FHFA Should Move Quicker on Single GSE Securities: MBA

Due to the spread between Fannie Mae and Freddie Mac mortgage-backed securities, Freddie paid lenders an estimated $650 million in 2013 to match what Fannie pays its lenders, according to new estimates by an independent economist.

Freddie participate certificates have traded at a disadvantage to Fannie MBS for many years. The $650 million subsidy (which Freddie calls "market adjusted pricing" or MAP) ensures lenders will receive nearly the same price as Fannie pays for loans.

The MAP payment also benefits investors because Freddie’s participation certificates trade a discount to Fannie mortgage-backed securities, according to economist Jay Brinkmann, former chief economist with the Mortgage Bankers Association.

"As long as the performance of the securities is essentially the same, investors get a better yield on the Freddie’s because they pay a lower price for the exact same performance and same credit guarantee from the government," Brinkman said.

Now based in New Orleans, Brinkmann estimates that Freddie has made $3.2 billion in MAP payments (2009-2014) since the GSEs were placed in conservatorship.
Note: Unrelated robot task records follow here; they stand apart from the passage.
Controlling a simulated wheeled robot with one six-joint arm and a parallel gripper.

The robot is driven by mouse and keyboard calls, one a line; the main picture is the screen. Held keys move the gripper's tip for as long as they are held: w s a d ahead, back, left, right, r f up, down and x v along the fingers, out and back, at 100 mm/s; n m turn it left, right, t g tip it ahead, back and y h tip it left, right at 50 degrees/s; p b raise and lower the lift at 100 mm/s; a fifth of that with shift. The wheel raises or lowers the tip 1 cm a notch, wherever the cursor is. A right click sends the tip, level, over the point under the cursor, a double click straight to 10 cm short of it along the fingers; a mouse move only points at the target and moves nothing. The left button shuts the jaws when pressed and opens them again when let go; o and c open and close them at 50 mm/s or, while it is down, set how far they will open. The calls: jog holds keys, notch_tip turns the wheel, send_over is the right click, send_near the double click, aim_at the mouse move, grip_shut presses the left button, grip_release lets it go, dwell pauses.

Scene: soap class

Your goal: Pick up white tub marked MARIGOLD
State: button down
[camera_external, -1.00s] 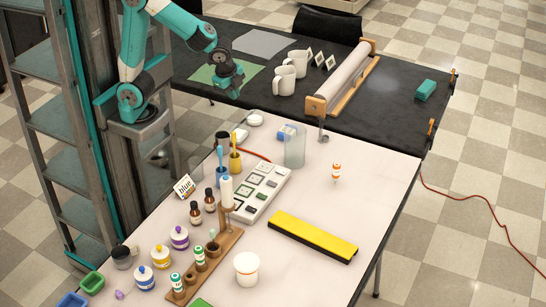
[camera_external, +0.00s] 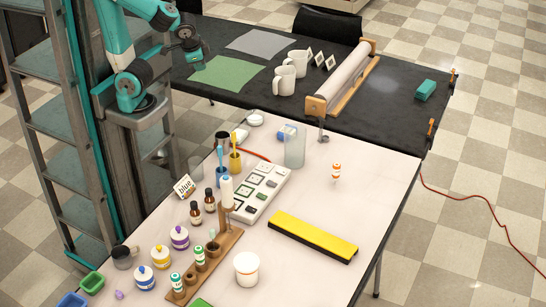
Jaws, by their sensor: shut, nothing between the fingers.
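Several white tubs stand on the white table; no MARIGOLD marking is legible at this size. One larger plain white tub (camera_external: 246,269) stands upright at the front middle. My gripper (camera_external: 196,62) is shut and empty, raised near the left end of the black table, far behind all the tubs. Its fingers are small and dark in this view.
A yellow-topped bar (camera_external: 313,236) lies right of the larger tub. A clear cylinder (camera_external: 294,148) stands farther back. The table's right front is bare.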

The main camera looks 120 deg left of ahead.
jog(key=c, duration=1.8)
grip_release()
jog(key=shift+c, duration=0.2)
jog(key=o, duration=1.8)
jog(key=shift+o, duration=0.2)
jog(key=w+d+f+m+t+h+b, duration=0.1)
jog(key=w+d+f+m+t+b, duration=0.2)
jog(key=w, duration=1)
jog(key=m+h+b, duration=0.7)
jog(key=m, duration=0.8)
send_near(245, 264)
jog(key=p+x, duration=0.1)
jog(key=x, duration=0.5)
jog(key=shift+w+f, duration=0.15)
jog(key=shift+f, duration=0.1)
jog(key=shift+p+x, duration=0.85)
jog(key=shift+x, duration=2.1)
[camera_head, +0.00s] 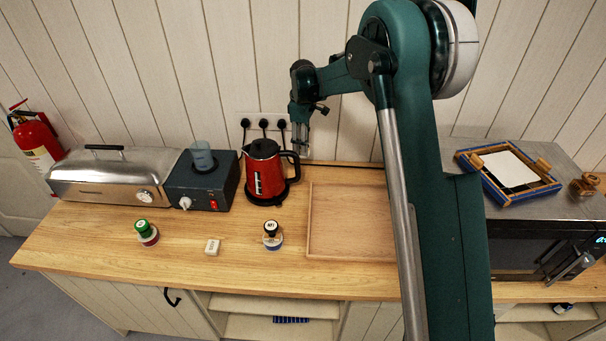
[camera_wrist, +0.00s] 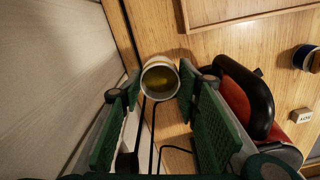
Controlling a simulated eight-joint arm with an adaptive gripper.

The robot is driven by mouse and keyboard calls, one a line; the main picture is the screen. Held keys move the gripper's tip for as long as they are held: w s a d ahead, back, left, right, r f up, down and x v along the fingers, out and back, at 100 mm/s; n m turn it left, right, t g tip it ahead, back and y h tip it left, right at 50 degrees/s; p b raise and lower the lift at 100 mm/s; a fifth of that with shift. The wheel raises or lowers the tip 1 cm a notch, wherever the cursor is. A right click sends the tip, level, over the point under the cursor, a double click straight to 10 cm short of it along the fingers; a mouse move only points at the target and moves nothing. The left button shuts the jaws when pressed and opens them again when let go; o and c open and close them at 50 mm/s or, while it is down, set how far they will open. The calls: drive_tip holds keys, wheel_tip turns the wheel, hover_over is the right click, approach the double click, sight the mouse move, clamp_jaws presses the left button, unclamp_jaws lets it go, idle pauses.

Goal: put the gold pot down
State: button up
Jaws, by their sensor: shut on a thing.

He estimates the MAP payments in 2014 will total $375 million by yearend and it could be higher if refinancings pick up in the final quarter.

The government-sponsored enterprise regulator is trying to make Freddie participation certificates more competitive with Fannie MBS by creating a single security so the market adjusted pricing payments are no longer necessary.

Fannie and Freddie would issue securities with identical payment dates and other features, according to the FHFA’s proposal. This single security would be issued via a new common securitization platform that is expected to take several years to build. 

"The most interesting part of this proposal is the ability to place Freddie Mac securities into Fannie Mae resecuritizations" and Fannie securities into Freddie resecuritizations, according to Laurie Goodman the director of the Urban Institute's Housing Finance Policy Center.

"This structural option makes it very likely that the securities backed by the entities will trade equivalently," she said in a Sept. 5 report entitled "The $400 million case for a single GSE security."

The Mortgage Bankers Association supports the FHFA’s move but the trade group would like the agency to accelerate the timetable for issuing the single security and drop the linkage with the common securitization platform, which could take several years to complete.

"FHFA should act quickly to have the GSEs make the necessary changes to their processes within a relatively short timeframe and uncouple the single security process from the worthy, but necessarily complicated, development of the common securitization platform," said David Stevens, the president and chief executive of MBA.

Goodman also expressed concerns that "FHFA may be contemplating a slower pace in the project than it warrants." She noted that Freddie is forced to subsidize lenders, "the cost of which is ultimately borne by U.S. taxpayers."